We have a flight simulator application where one of the primary views comes from the EO/IR ("skyball) camera connected to the bottom of the "ownship" aircraft. You can gimbal and zoom the camera. The problem is since this camera can zoom (reduce FOV) quite far we see Z-fighting. To address the Z-fighting I move the near plane out a few hundred meters and problem is fixed. However that introduces a new problem. Now you can't see the "ownship" because it is being clipped out by the near plane that is not very near the (air)plane, if you catch my drift! :) So to address that we create silly masks which are nothing more then quads that positioned from the camera's view point. We have to set their positions to cover up the aircraft mesh and then during the game loop we check if the camera's azimuth or elevation (pitch) angles are inside a mask quad, we say that the camera is "masked" by the ownship and therefore pull the near plane back to its normal position of about 0.1 meters.

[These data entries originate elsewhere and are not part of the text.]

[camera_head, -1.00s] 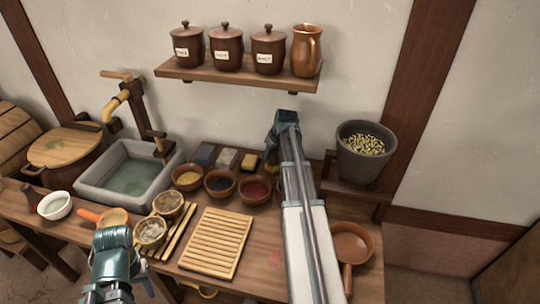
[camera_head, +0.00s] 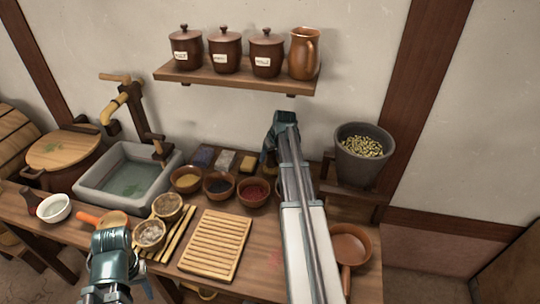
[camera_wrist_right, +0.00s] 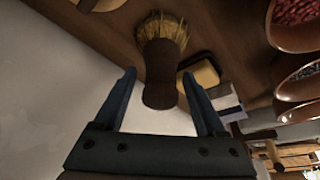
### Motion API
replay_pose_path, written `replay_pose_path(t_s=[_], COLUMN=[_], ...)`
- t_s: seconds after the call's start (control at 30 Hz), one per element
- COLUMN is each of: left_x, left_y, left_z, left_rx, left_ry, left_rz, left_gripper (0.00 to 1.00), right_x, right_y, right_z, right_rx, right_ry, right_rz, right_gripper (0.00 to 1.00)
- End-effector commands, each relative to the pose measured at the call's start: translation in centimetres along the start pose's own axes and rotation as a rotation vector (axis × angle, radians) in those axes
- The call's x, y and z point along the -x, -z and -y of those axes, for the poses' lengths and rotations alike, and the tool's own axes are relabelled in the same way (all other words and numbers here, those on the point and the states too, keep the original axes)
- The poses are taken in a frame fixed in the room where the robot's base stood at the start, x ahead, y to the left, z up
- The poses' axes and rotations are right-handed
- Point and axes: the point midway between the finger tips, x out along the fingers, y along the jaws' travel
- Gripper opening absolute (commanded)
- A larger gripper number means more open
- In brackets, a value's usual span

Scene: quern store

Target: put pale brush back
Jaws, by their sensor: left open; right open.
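A brush (camera_wrist_right: 160,72) with pale straw bristles and a dark brown handle shows in the right wrist view. Its handle end lies between the open fingers of my right gripper (camera_wrist_right: 160,78), with no clear contact on either side. My left gripper (camera_head: 112,242) is open at the bench's front left, near an orange-handled tool (camera_head: 90,218). Its fingertips are hard to make out.
A slatted wooden board (camera_head: 215,244) lies in front. A grey bucket of grain (camera_head: 361,153) and a brown pan (camera_head: 350,244) are at right. A shelf (camera_head: 237,78) with jars hangs above.

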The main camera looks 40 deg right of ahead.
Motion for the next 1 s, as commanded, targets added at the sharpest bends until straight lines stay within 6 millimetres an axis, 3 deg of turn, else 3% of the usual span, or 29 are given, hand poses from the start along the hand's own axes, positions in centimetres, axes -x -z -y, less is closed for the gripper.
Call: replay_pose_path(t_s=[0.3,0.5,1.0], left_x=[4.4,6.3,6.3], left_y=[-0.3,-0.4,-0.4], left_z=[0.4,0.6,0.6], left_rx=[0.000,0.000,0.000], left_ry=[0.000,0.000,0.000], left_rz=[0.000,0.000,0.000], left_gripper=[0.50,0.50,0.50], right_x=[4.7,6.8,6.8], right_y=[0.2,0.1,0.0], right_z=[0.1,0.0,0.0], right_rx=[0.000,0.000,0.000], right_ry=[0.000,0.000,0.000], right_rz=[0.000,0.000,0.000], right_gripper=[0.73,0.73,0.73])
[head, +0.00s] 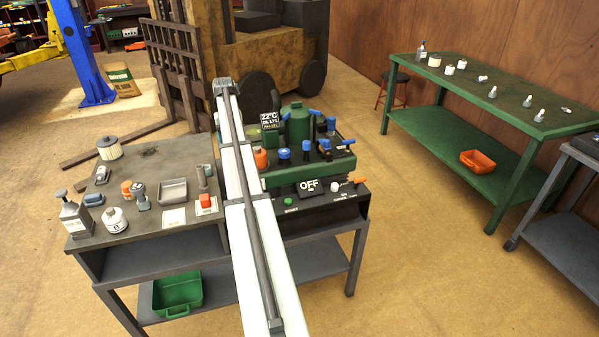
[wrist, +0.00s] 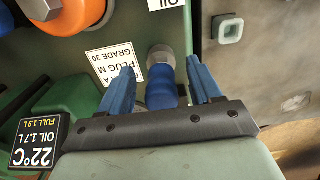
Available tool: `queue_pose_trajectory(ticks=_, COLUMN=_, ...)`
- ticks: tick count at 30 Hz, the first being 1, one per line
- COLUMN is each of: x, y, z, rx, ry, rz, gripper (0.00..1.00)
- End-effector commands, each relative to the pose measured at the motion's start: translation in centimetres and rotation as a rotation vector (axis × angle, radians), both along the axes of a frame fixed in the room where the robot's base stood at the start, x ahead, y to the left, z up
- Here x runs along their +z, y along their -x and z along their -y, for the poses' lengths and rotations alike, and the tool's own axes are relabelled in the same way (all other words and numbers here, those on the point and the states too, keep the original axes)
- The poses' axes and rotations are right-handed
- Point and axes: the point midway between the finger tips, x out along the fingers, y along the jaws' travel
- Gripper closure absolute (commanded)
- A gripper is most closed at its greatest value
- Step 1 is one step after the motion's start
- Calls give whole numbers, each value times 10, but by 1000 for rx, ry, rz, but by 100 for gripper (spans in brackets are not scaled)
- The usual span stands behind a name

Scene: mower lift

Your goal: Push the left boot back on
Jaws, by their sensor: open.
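In the wrist view, a blue, rounded boot (wrist: 161,93) with a grey ring at its far end stands against the green machine. My gripper (wrist: 160,64) is open, with one blue finger on each side of the boot. Narrow gaps show on both sides, so it is not gripped. I cannot tell how far the boot is seated. In the head view the green engine unit (head: 318,172) stands on the bench with several blue-topped parts. My gripper and this boot cannot be made out there; my pale arm seems to cover them.
A display reading 22°C (head: 270,119) and an orange cap (head: 261,158) are close to the boot's side. The left bench (head: 150,152) holds bottles, jars and a metal tray (head: 173,190). A green table (head: 465,85) stands at right, with open floor between.

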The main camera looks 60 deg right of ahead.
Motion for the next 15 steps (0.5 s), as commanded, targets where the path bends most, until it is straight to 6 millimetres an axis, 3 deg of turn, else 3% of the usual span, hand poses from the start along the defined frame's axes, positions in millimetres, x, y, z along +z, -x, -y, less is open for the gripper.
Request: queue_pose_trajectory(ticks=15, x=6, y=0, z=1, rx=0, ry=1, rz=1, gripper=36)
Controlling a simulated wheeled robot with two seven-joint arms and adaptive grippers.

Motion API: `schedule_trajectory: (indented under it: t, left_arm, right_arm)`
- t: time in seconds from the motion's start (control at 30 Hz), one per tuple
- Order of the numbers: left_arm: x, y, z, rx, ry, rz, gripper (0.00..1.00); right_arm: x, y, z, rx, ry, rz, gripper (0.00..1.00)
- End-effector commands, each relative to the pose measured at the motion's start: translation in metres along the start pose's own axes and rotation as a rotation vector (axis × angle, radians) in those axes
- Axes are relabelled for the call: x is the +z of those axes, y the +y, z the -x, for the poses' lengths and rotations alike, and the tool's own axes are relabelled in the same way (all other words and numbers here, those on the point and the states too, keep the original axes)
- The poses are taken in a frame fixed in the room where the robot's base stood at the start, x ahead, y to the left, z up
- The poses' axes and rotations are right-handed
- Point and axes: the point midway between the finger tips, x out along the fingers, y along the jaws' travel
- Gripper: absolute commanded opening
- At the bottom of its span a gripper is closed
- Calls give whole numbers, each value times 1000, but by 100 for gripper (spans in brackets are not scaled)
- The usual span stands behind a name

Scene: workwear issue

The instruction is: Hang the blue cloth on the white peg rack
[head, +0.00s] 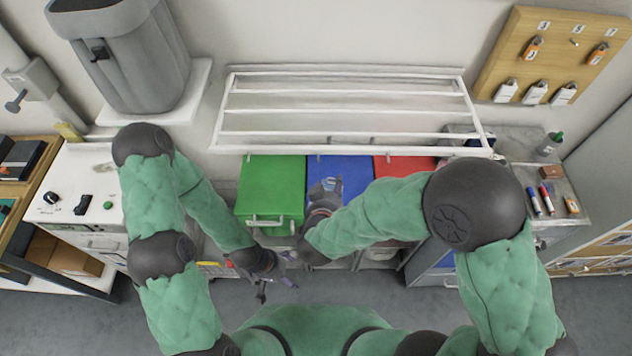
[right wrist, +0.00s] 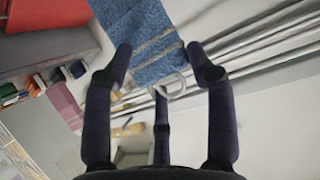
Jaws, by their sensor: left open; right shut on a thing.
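The blue cloth (right wrist: 150,45) is textured and has a pale loop (right wrist: 176,90) at its near end. In the right wrist view my right gripper (right wrist: 160,62) is shut on this end, and the cloth stretches away beyond the fingertips. In the head view my right gripper (head: 325,192) is over the blue bin, and the cloth is hard to tell from the bin there. The white rack (head: 345,112) with long bars is on the wall, beyond and above my right gripper. Its bars also show in the right wrist view (right wrist: 262,48). My left gripper (head: 275,288) is open and empty, lower left.
Green (head: 270,185), blue (head: 352,172) and red (head: 400,163) bins stand below the rack. A grey container (head: 135,65) is at upper left. A wooden board (head: 550,60) with tags hangs at upper right. A counter with small items (head: 535,200) is at right. A white cabinet (head: 80,185) is at left.

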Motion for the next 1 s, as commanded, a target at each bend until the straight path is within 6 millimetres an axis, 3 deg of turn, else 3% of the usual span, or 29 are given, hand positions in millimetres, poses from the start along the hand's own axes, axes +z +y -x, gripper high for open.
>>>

This hack works pretty good until you are in a masked condition (you can see a wing in the view for example) but you are looking far off into the distance. You get the Z-fighting again because since we are maksed we have to pull the near plane back so we can see the wing or any other part of the aircraft. You can define as many mask (quads) that conform to the aircraft shape as seen from this camera but you can never get it a perfect fit.
But I want to see if we can do this better, without masks. I am using OpengGL 3.3+ and GLSL 330 and want to know if there is a better way to check if an object (the ownship 3d model) is in view, are any of its pixel fragments in the view port at any given time? I am not a GLSL expert so that's why I am coming to the experts.
There is another approach I thought about which eliminates the need for masking altogether but it may not work so well with our shadows. I'll just throw this one out but I want to focus on the current approach first. This approach renders two channels where one channel defines near and far planes close to the aircraft ownship, near == 0.1m and far==500m. The second channel defines the near as 500m and the far as 130000m (flight sim so we need a far far plane distance at a high altitutde). So the 2nd channel draws the further scene where the 1st channel leaves off. I tried this way and it did seem to work however our dynamic shadows have to be attached to only one channel. This requires drawing the scene twice and our scene can get pretty heavy so its not my first choice. That's why we went for the more hacky way first. I may need to work with this approach more, however.
In the mean time I want to pursue improving our current solution. Any ideas would be helpful.
Wow, its been many years since I've been on this site. Lots of changes that look great!